From an inconstruable beginning comes transmigration. A beginning point is not evident, though beings hindered by ignorance and fettered by craving are transmigrating & wandering on. Long have you thus experienced stress, experienced pain, experienced loss, swelling the cemeteries — enough to become disenchanted with all fabricated things, enough to become dispassionate, enough to be released.

SN 15.3: Tears

See also: Samsara

So to answer your question directly,

I find it strange to see that all chaos began from eating something that they were no supposed to in both teachings. Whether it was meant to be metaphorical I do not know. Shed some light to this if you can.

this is not how all chaos began, but just some periods of relative purity and "order", after which by excessive debauchery that relative purity was again spoiled and lost, and a new episode of grosser chaos was set rolling again, and again, and again, this is happening, on individual as well as greater and more universal scales, as long as one has not found the way out.

But according to the Buddha the reason was not that "they were not supposed to", and there is no external watcher behind who brings disaster as a punishment, but just the nature of existence in this world which continues for each individual as long as the ignorance about and behind these mechanisms is not seen through.

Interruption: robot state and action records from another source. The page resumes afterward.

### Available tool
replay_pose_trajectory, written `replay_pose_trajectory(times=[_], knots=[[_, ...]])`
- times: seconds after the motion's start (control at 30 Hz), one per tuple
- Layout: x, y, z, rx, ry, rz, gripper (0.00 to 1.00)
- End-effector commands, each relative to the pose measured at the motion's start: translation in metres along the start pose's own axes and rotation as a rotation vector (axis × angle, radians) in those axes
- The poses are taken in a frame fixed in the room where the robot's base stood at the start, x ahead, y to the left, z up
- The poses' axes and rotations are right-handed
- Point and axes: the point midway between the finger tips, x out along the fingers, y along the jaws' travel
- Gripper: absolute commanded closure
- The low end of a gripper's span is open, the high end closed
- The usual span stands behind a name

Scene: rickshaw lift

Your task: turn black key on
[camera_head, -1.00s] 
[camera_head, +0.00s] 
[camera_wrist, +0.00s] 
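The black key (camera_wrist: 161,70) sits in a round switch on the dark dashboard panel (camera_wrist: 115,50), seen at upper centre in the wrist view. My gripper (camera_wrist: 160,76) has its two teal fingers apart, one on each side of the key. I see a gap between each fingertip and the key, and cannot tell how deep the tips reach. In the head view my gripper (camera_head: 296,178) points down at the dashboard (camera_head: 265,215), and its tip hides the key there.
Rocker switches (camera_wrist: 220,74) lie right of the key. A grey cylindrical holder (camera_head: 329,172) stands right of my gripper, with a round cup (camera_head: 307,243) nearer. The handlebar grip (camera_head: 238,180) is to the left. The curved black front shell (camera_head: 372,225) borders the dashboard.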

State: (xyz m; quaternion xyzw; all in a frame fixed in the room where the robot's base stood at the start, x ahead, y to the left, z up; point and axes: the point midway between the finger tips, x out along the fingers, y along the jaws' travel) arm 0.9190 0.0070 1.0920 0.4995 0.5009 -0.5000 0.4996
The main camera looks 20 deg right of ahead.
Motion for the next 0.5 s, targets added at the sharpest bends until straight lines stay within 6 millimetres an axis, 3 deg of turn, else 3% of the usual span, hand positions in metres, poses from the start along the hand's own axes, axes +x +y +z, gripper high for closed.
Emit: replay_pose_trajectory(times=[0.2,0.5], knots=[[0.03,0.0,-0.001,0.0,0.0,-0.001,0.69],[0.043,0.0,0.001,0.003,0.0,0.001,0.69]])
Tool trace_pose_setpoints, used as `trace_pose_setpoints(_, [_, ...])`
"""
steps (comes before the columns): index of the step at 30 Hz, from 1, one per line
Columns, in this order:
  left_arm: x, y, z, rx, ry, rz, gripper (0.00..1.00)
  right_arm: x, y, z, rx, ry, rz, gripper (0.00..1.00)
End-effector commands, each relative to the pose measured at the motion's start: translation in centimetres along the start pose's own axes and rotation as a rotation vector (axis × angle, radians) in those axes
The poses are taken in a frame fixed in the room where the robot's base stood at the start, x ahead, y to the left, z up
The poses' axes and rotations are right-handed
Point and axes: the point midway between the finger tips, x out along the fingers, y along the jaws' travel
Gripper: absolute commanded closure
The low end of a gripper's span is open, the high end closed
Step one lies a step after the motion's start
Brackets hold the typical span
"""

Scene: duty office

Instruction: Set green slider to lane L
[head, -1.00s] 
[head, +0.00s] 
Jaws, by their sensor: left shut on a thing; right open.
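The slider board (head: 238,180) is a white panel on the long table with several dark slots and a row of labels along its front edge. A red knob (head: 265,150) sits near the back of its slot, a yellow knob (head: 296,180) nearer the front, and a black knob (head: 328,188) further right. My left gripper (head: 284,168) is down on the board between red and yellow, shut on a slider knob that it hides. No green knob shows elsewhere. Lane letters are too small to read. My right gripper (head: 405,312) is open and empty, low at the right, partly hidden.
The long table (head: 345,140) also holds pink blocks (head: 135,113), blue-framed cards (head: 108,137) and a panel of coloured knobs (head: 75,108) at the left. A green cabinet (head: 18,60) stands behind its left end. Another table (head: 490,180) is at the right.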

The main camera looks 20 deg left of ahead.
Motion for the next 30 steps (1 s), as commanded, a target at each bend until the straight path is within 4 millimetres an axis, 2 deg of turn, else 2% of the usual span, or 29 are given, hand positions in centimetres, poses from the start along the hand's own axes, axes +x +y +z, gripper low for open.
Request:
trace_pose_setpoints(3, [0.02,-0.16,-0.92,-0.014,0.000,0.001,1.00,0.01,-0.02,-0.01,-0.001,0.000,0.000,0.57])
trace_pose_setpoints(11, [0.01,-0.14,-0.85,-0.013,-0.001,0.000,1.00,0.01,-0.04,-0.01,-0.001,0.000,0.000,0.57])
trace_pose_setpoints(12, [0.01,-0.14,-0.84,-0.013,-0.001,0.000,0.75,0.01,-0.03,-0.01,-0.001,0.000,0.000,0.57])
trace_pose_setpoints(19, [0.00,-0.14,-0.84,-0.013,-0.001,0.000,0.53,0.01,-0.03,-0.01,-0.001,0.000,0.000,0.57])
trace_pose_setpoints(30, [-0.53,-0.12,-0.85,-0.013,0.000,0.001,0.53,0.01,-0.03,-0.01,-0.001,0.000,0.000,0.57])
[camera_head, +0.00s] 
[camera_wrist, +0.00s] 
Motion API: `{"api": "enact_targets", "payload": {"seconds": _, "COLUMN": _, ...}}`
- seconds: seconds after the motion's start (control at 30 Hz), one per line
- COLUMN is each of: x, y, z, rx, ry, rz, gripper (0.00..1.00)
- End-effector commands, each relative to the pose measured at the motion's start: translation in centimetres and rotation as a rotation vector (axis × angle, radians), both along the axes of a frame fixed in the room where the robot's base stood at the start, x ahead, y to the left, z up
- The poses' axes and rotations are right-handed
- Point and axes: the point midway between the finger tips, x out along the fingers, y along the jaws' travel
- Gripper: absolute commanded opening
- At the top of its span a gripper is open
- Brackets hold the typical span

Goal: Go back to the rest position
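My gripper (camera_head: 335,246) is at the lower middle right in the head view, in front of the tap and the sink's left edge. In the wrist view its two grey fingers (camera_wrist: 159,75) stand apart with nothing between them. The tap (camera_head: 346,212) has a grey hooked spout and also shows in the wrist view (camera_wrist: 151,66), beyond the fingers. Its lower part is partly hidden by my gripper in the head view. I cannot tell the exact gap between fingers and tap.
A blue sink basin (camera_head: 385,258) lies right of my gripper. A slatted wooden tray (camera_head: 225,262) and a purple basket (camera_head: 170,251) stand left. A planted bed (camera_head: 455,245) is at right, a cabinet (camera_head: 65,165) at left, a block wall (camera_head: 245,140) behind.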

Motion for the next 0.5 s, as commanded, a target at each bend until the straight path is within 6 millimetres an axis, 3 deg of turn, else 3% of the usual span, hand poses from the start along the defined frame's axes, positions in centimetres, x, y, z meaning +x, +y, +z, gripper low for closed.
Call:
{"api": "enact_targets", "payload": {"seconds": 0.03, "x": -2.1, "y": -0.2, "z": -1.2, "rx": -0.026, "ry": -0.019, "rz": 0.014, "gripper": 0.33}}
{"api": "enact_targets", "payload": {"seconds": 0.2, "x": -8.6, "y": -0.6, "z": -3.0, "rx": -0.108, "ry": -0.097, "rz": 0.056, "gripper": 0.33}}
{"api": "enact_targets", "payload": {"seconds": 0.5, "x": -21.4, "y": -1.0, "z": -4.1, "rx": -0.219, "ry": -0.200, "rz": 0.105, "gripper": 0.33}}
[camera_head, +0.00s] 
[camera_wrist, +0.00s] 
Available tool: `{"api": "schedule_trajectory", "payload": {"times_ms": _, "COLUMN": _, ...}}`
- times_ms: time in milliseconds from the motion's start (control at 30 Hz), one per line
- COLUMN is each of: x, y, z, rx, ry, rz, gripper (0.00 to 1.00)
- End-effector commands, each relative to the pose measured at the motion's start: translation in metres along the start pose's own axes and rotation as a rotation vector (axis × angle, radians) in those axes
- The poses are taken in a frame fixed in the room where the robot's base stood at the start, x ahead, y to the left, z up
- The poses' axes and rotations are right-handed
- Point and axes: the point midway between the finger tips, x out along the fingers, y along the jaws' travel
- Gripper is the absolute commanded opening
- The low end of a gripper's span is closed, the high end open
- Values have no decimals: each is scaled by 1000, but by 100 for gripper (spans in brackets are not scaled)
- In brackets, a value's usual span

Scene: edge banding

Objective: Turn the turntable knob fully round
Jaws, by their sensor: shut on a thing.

As the Buddha taught it is craving that is the ground for all becoming (and all the suffering that comes with it, from refined and subtle to more grosser and grosser forms), and ignorance of these mechanisms which leaves the craving to continue untouched and continuing in our mental streams, so such episodes from the past are just some illustrative samples that could remind us and also inform and inspire other religious traditions to uphold their moral ideals, and provide for their stories of origin, as they have recognized and observed similar things to their varying extents and the depravity that comes generally from unfettered sense desire and the purity that can be cultivated from restraint and abstinence. And so this seems to be a quite universal theme in all more developed ethical and religious traditions.